The technical problems were brutal:
- Memory leaks crashed browsers multiple times during active 8-12 hour operator shifts
- Shared global state for everything meant to make the tools real-time, actually made processing impossible
- A convoluted, disorganized Firebase database couldn't handle the write volume and complexity
- No fault tolerance—when something broke, everything broke
But here's what made it really hard: I had to rebuild three interconnected systems simultaneously while they processed up to 1,000 incidents daily across NYC. Emergency response doesn't pause for system upgrades.
Zero downtime wasn't a nice-to-have. It was mission-critical for an app trusted by nearly half a million people during their most stressful moments.
Trust First, Technology Second
I could have started with the technical architecture. Built better databases, fixed the memory leaks, implemented real-time sync.
Instead, I started with the human beings.
The operators felt like outsiders at their own company, even though the entire business depended on their work. Management had given them impossible workloads with broken tools and expected them to "make it work."
My approach: Shadow their actual shifts. Work overnight. Fight for them in executive meetings. Make them collaborators, not just users.
I started actively embedding myself in the operations center during real emergencies—building shootings, major fires, city-wide incidents. I needed to understand not just their workflow, but their psychology under pressure.
What I learned: Every interface decision could save or cost precious seconds when operators were processing urgent, traumatic situations under intense pressure.
From Text Fields to Mission Command
Armed with deep operational understanding, I rebuilt the incident system from the ground up:
The Map Revolution: Instead of typing addresses and hoping, operators now had Google geocoding with map preview. They could see exactly where incidents were happening and verify locations before alerting thousands. Operators could change location by address or by picking up an incident and moving it on the map — and then getting to decide whether a notification needed to go out.
Smart Search: Fuzzy search across updates, police precincts, addresses, and severity levels. Audio clips came in fragmented, but now operators could quickly connect the pieces.
Notification Control: Custom notification system with iPhone-accurate previews. Operators could finally see exactly what users would receive and adjust the message, radius, and severity before sending.
Operational Intelligence: Full audit trails tracking who created incidents, wrote updates, and made changes. Plus Time to Incident (TTI) tracking so management could see performance data instead of flying blind.
Collaborative Features: Tweet integration (management's request), edit-without-notification for fixing mistakes, and dozens of workflow improvements that turned daily frustrations into smooth operations.

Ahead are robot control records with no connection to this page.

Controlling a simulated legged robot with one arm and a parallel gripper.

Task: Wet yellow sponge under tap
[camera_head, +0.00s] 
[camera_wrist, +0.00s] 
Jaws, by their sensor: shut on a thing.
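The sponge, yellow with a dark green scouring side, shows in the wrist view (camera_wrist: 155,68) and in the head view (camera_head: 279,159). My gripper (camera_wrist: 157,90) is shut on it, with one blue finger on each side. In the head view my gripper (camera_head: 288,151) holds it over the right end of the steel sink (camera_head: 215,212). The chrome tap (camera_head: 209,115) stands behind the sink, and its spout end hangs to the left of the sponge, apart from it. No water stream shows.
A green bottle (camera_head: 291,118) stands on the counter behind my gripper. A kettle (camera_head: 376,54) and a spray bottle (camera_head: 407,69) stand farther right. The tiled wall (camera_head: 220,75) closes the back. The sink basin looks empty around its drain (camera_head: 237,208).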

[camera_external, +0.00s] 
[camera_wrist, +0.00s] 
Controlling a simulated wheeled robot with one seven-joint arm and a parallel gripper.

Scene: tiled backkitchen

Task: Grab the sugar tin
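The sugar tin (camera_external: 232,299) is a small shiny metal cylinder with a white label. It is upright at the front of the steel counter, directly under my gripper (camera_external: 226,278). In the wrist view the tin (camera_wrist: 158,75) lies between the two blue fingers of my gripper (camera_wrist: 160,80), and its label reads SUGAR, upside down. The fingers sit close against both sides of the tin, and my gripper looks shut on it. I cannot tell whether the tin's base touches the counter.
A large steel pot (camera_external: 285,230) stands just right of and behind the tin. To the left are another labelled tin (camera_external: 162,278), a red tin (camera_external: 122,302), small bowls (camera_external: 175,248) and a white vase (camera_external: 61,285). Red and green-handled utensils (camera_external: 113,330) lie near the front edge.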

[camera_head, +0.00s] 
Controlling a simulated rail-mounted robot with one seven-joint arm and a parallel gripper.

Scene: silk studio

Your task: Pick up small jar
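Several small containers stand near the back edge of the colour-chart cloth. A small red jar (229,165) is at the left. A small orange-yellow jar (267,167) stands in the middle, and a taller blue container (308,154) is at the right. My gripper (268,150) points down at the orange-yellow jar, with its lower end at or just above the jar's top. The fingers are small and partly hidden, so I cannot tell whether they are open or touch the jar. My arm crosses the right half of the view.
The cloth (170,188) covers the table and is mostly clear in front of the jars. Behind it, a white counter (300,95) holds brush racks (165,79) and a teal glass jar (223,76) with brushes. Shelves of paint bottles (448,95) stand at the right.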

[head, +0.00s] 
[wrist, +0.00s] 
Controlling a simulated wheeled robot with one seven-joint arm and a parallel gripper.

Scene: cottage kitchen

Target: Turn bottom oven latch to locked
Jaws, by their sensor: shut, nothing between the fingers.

Technical Foundation: Migrated from Firebase to PostgreSQL with real-time WebSocket sync. Built fault-tolerant architecture with automatic failover. Achieved sub-200ms updates across all workstations with zero crashes even during city-wide emergencies.
The Numbers Don't Lie
Before the rebuild:
- System crashes: 2-3 failures per day during peak periods
- Incident creation: 3-5 minutes average per incident
- Duplicate alerts: 15-20% of incidents triggered multiple alerts
- User base: 100,000 monthly active users
After the rebuild:
- 99.992% uptime: Zero crashes even during major emergencies
- Incident creation: 30-60 seconds average per incident
- Duplicate alerts: Less than 2% by the time we finished
- User base: 500,000 monthly active users
"Everyone is SO. EXCITED."
The metrics tell part of the story. But the real transformation was human.
Before: "I spend more time refreshing frozen screens than creating incidents." – Operator
After: "Now I can see the whole app in one place — it's like having a real [redacted] command center." – Operator
The Slack messages started rolling in:
- "everyone is SO. EXCITED. about new signal."
- "drag and drop is life-changing"
Operators who had been ready to quit became our strongest advocates. They went from feeling like outsiders to collaborating with the CEO and executive team on product decisions.
Most importantly: They could finally focus on their mission of helping people in crisis, instead of wrestling with broken software.
The Bigger Picture
This incident command center was part of a complete emergency response suite I rebuilt at Citizen:
- Emergency audio processing - Real-time police radio analysis
- Video monitoring system - Live incident verification
Together, these tools transformed Citizen's emergency response from prototype-stage experiments into production-ready systems that earned operators' trust while serving nearly 500,000 users across NYC.
When your users trust your app during emergencies, every decision matters. But the most important decision? Starting with the people doing the work.